2007-01-01 Thread Jonas Thaler
Deve, I agree with you about hot rods, but I also like eating fish  
eggs. And accordion music.

So I guess we all live in glass houses.

I remind myself how much these guys (and gals too) love these hot  
rods.  It is a cultural fact that hot rodding and customizing cars in  
general are American art forms which long ago transcended their  
original transportation context.

I grew up building plastic models of Ed Big Daddy Roth's Rat Fink et  
al (and we would frequently enjoy exploding them with cherry bombs)  
and inventing my own wild*ss death-machines out of spare parts.  Mr  
Roth's machines are now displayed in high-end galleries from time to  
time and owned by museums.  Not CAR museums, but ART museums.

My favorite memories (from New Mexico) are my nursery school teacher  
picking us up in her Model A and my father borrowing his friend's 37  
Chevy pickup to go steal sand from the desert for our new sand box.   
And moving to Ohio (to a five year old Ohio, Iowa and Idaho are the  
same place!) and counting the Impalas and DeSotos and Oldsmobiles  
(which looked like they were crying) -- and the wonderful hard  
worming trucks with smiles on their faces.  The stock trucks had  
enough color and fantasy built into them already for a five year old,  
and for a fifty-year old it remains just as powerful.

jt




On Jan 1, 2007, at 8:08 AM, Deve wrote:

 I am one weird cookie because personally, I don't care if GOD  
 bought it, its
 sacriledge to hack up one of these trucks, cut the frame, move the  
 steering
 gearbox, etc, etc to put a power plant in the truck that changes  
 the weight
 and balance characteristics, makes the brake system less efficient,  
 changes
 the wear and tear characteristics of the rest of the parts in the
 drivetrain, and basically trashes a once beautiful piece of our  
 heritage.
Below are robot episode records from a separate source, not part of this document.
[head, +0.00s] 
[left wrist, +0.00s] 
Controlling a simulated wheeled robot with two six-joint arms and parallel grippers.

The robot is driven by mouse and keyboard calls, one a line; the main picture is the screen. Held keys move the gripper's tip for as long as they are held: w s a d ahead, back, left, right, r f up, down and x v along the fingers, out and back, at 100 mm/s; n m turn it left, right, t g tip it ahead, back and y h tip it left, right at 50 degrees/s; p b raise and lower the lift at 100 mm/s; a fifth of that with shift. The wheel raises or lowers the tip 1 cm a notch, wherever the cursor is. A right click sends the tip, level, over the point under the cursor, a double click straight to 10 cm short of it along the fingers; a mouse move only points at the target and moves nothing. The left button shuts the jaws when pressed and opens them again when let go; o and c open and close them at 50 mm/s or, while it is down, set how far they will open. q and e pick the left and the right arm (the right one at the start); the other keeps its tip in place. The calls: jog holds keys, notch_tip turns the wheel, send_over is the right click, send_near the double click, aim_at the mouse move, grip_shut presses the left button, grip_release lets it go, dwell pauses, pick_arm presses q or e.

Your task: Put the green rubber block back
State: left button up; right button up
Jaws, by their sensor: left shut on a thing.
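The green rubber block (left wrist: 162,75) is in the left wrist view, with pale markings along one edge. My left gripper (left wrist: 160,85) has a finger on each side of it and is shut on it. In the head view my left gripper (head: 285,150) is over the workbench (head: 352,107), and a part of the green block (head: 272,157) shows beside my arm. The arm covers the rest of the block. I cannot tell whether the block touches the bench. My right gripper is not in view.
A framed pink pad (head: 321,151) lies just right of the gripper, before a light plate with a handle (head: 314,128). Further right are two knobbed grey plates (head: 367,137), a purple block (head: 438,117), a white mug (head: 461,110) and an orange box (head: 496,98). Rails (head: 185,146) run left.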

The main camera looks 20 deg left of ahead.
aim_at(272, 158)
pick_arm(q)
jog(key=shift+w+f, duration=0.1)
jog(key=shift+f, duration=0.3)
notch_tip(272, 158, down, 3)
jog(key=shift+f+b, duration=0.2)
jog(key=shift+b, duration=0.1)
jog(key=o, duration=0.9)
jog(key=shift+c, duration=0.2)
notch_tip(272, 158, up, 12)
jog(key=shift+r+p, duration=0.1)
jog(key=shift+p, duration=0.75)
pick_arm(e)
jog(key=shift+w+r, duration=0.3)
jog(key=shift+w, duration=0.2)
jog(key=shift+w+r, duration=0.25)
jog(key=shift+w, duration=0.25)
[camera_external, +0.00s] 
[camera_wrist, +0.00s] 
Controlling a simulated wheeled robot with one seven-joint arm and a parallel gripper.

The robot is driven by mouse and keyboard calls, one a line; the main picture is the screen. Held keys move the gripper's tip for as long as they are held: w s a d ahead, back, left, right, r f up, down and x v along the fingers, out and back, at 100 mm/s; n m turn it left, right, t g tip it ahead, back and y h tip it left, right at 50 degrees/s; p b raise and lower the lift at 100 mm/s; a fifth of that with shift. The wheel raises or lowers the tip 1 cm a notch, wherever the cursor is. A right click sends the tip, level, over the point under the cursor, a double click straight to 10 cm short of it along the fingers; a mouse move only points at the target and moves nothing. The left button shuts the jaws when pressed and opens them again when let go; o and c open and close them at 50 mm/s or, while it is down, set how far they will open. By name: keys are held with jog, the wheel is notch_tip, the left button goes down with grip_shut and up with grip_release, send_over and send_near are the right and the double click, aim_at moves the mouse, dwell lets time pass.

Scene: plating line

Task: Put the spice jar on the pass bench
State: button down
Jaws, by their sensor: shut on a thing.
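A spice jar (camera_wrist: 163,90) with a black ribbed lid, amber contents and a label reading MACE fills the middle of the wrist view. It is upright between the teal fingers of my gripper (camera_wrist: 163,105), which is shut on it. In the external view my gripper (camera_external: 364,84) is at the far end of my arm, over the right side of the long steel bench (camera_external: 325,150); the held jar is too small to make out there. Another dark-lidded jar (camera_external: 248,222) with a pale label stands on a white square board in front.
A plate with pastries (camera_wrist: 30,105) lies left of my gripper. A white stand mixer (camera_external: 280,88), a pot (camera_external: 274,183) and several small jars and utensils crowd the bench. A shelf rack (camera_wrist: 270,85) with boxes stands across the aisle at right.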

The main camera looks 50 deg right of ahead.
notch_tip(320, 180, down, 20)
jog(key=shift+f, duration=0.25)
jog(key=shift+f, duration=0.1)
I
 say the same thing every time I see a vintage ford car that someone  
 made
 into a rod.

 Make no mistake, its MY problem, but its noteworthy for people who  
 are on
 the edge, deciding, do I keep it basically original, or do I make  
 a hotrod
 out of it to know that there are people in this world that CRINGE  
 everytime
 they see a hotrod that could have been a classic.

 Deve
 www.speedprint.com/Deves50

 -Original Message-
 From: old-chevy-truck@yahoogroups.com
 [mailto:[EMAIL PROTECTED] On Behalf Of vwnate1
 Sent: Sunday, December 31, 2006 12:58 PM
 To: old-chevy-truck@yahoogroups.com
 Subject: [old-chevy-truck] Re: V8 in a 1951 Truck


 



[Non-text portions of this message have been removed]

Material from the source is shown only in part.